Cars have shaped modern cities the way we know them today – vibrant, dynamic, and cosmopolitan. Cars were the energy that boosted their growth. But alongside their massive impact on urban life, cars also caused numerous strains on the very fabric of our society, that have been stitched up with over-development of roads and highways in an attempt to keep up with the massive growth in the production of the automotive sector. Before we knew it, our cities have become overcrowded with hundreds of thousands of vehicles, nervously navigating our everyday city traffic.
But beyond the chaos of traffic, we didn’t notice how cars took up way too much space in cities, space that could be used for pedestrian zones, parks and other amenities. For example, in Los Angeles overall car parking equal to approximately 1,400 soccer fields. But the price goes beyond space, since cars are also taking up a significant share of the city budget – according to experts, in Vancouver every dollar spent for driving a car costs society as much as $9.2 (compared to $1.5 for using a public transit). Not to mention the effects of environmental degradation on human health and tragic car accident statistics – in 2016 37,461 people died on American roads.
However, a tipping point is being reached and many cities around the world are developing programs aimed to solve car-related issues. For instance, Barcelona plans to restrict car, scooter, lorry and bus traffic, allowing it only along the perimeters of so called “superblocks” which consist of nine existing blocks of the grid. To decrease the number of cars in the city center, Oslo is implementing an interesting car-limiting strategy: instead of banning vehicles themselves, it’s going to get rid of parking spaces to force drivers to leave their cars at home. In Paris vehicles are forbidden from the city’s historic center during the car-free days, officially held by the local government for the 3rd time already, and this measure helps to decrease exhaust emissions by 40%.

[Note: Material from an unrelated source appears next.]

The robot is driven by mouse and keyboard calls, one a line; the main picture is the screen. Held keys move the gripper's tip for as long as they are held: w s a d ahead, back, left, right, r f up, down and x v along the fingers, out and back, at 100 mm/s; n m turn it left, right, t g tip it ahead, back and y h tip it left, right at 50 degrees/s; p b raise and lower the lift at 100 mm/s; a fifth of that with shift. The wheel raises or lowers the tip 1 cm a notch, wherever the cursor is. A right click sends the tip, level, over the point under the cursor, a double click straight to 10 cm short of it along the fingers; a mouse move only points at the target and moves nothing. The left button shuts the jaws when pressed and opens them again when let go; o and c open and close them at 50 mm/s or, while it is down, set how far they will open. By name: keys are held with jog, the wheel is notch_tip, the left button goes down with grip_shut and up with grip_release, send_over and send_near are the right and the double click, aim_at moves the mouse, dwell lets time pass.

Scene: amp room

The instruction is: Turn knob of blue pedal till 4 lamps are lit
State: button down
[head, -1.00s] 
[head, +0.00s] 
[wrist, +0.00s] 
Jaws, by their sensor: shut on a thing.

Particularly strict regulation is aimed at petrol and diesel cars, and in some cases this issue is subject not only to the local authorities but to the national level, too. Such countries as France and Great Britain are promising to ban gas and diesel vehicles entirely by 2040. China went even further and now is planning to also prohibit the production and sale of fossil fuel cars, intending to completely switch to electric transportation in the near future.
As a result, such measures have a serious impact on carmakers, that requires them to respond immediately to the new challenges. There's an active discussion going on among experts about the future of the global automotive industry. Some skeptics call these car ban plans unfeasible, and their opinion to some extent is justified as most countries at the moment are not ready for a full transition to electric cars. The creation of the necessary infrastructure alone can cost a pretty penny, not to mention the training of new specialists for electric vehicle maintenance, and possible economic losses related to the closure of factories and the dismissal of hundreds of thousands of workers around the world.
Nevertheless, major automakers understand that the only way to survive in changing conditions is to innovate and seek new business opportunities. GM, Ford, Toyota, Daimler, Volkswagen and others invest billions in EV development, planning to electrify their vehicle line in the coming years. They are also actively experimenting with their new services in case car ownership is no longer as appealing as it is now, seeing a great potential in car-sharing market. For example, last year General Motors launched a car-sharing service called Maven; Daimler and BMW consider to combine their car-sharing services Car2Go and DriveNow, etc.
Today we’re witnessing the beginning of a new age of the automotive industry, an industry that is finding its way in a changing reality. As cities become less and less favorable towards cars, automakers may be required to re-consider the very foundation of their business model and supply chain. They might need to adopt electric or autonomous solutions, new types of public transport models or other services that will slowly replace the use of the private vehicle as it is used today or alternatively push them to producing micro vehicles that fit better in the context of modern cities. What is clear today, is that we are heading for a major automotive disruption as the old model of internal combustion vehicles comes to an end.